In reaching the conclusion that
limited preliminary relief will be granted
pursuant to MGM's antitrust claims, we have
considered carefully defendants' contention
that no irreparable harm to MGM is
demonstrated in this case. The harm to a
plaintiff seeking to enjoin a violation of §
7 of the Clayton Act does not have to be
related to harm to the public toward which
the statute is directed.
Hamilton Watch Co. v. Benrus Watch Co., 206
F.2d 738, 743 (2d Cir. 1953). Where a
corporation is the target of a takeover bid,
its management is subjected to a variety of
pressures which may well impair the
operations of the company itself. Some of
these pressures have been delineated in
detailed affidavits submitted by MGM, which
present a picture of the usual disruption of
management, unsettling of relations with
employees, producers, directors, artists and
others, all of which is aggravated by the
fear of loss of competitive information to
United Artists if the proposed takeover
should succeed.
Although much of this type of
injury may be occasioned by any takeover
bid, however lawful, and we recognize that
management has no vested interest in its own
perpetuation, we cannot say that the injury
is not attributable in substantial part to
defendants' threatened anti-competitive
activities in pledging MGM stock with its
competitors, with the risk that MGM's
competitive position will thereby be
impaired, see Hamilton Watch Co. v. Benrus
Watch Co., supra, 114 F.Supp. 307,
317 (District Court opinion, per Hincks, C.
J., 1953).
Since it is impossible to tell
whether the ultimate result of any takeover
will
Page 1353
be beneficial or detrimental to the
corporation and its stockholders, and, if
detrimental, the damage will be difficult to
undo after the fact if a final conclusion of
illegality is reached, the better course is
to grant limited preliminary relief.
Electronic Specialty Co. v. International
Controls Corp.,
409 F.2d 937, 947 (2d Cir.
1969);
Studebaker Corp. v. Gittlin,
360 F.2d 692, 699 (2d Cir. 1966). In this case the
irreversible nature of the potential damage
to MGM far outweighs the delay in
defendants' plans which will be caused by
the necessity for amendment of the loan
agreement to exclude the MGM shares as
collateral.
Having determined that limited
relief is necessary on the antitrust claims
submitted by plaintiff, we turn to the
question of whether any violations of the
Williams Act call for more complete relief.

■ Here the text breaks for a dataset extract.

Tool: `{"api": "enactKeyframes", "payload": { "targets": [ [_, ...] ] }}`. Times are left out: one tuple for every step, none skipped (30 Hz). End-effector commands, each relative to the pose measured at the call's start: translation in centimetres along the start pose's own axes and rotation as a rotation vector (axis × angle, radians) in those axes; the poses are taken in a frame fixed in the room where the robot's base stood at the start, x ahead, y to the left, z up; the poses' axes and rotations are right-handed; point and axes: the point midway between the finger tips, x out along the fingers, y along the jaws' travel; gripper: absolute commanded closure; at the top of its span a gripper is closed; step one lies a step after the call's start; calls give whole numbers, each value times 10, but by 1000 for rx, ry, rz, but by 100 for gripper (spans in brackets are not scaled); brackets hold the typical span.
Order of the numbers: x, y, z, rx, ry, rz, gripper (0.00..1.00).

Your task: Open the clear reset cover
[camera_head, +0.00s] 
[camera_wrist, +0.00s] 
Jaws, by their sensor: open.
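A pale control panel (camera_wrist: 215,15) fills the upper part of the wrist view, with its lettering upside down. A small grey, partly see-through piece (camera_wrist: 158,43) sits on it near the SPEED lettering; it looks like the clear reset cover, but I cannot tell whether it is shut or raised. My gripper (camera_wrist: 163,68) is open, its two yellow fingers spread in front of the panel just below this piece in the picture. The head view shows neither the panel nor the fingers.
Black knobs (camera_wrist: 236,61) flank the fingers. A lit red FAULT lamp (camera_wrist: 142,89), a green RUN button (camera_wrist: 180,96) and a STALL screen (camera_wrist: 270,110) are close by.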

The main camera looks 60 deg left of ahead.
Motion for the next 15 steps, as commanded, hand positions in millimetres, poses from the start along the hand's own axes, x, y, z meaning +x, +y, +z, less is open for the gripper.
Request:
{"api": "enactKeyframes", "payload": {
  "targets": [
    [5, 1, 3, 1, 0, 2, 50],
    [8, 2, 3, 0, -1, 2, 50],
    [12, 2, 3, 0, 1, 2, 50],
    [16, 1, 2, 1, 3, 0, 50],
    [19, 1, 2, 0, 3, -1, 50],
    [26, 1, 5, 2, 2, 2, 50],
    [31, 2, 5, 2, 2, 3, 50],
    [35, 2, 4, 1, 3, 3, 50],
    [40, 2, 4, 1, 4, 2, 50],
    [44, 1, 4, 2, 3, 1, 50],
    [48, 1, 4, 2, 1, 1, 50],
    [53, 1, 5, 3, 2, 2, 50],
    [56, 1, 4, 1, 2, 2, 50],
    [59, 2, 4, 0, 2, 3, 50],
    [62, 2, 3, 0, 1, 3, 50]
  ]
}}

Plaintiff has narrowed its contentions with
respect to the Williams Act considerably in
its Proposed Findings of Fact submitted on
the day after argument. These contentions
are now three:
First, it argues that the
statements filed with the SEC and advertised
in major newspapers are deficient in that
they fail to disclose the relationship of
Transamerica to United Artists, the
competition between MGM and United Artists,
and the possible illegality of the proposed
plan of financing. Whether or not these
omissions are sufficiently material to
justify injunctive relief turns upon whether
or not "any of the stockholders who tendered
their shares would probably not have
tendered their shares",
Symington Wayne Corp. v. Dresser Industries,
Inc., 383 F.2d 840, 843 (2d Cir. 1967);
Electronic Specialty Co. v. International
Controls Corp., supra, 409 F.2d at
948, if the statements had contained the
omitted matter. We are not persuaded that
disclosure of the fact that Transamerica
controlled United Artists, a competitor of
MGM, would have induced any tendering
stockholder to hold his shares.3
In any event such information, if this
tender offer is to proceed any further, will
be disclosed to the stockholders of MGM,
since the order will provide, as a condition
to proceeding further with the tender, that
a copy containing a reference to
Transamerica's control of United Artists
Corporation, be sent to MGM's stockholders
with a statement that the loan agreement has
been amended to eliminate the requirement
for pledging MGM shares with Financial.
MGM's second and third Williams
Act contentions are of the same general
nature. MGM asserts that two statements made
by Tracy are not fully explained and
therefore misleading: (1) that it is
committed to accept one million shares if
tendered but may accept more; and (2) that
it intends to obtain working control of MGM.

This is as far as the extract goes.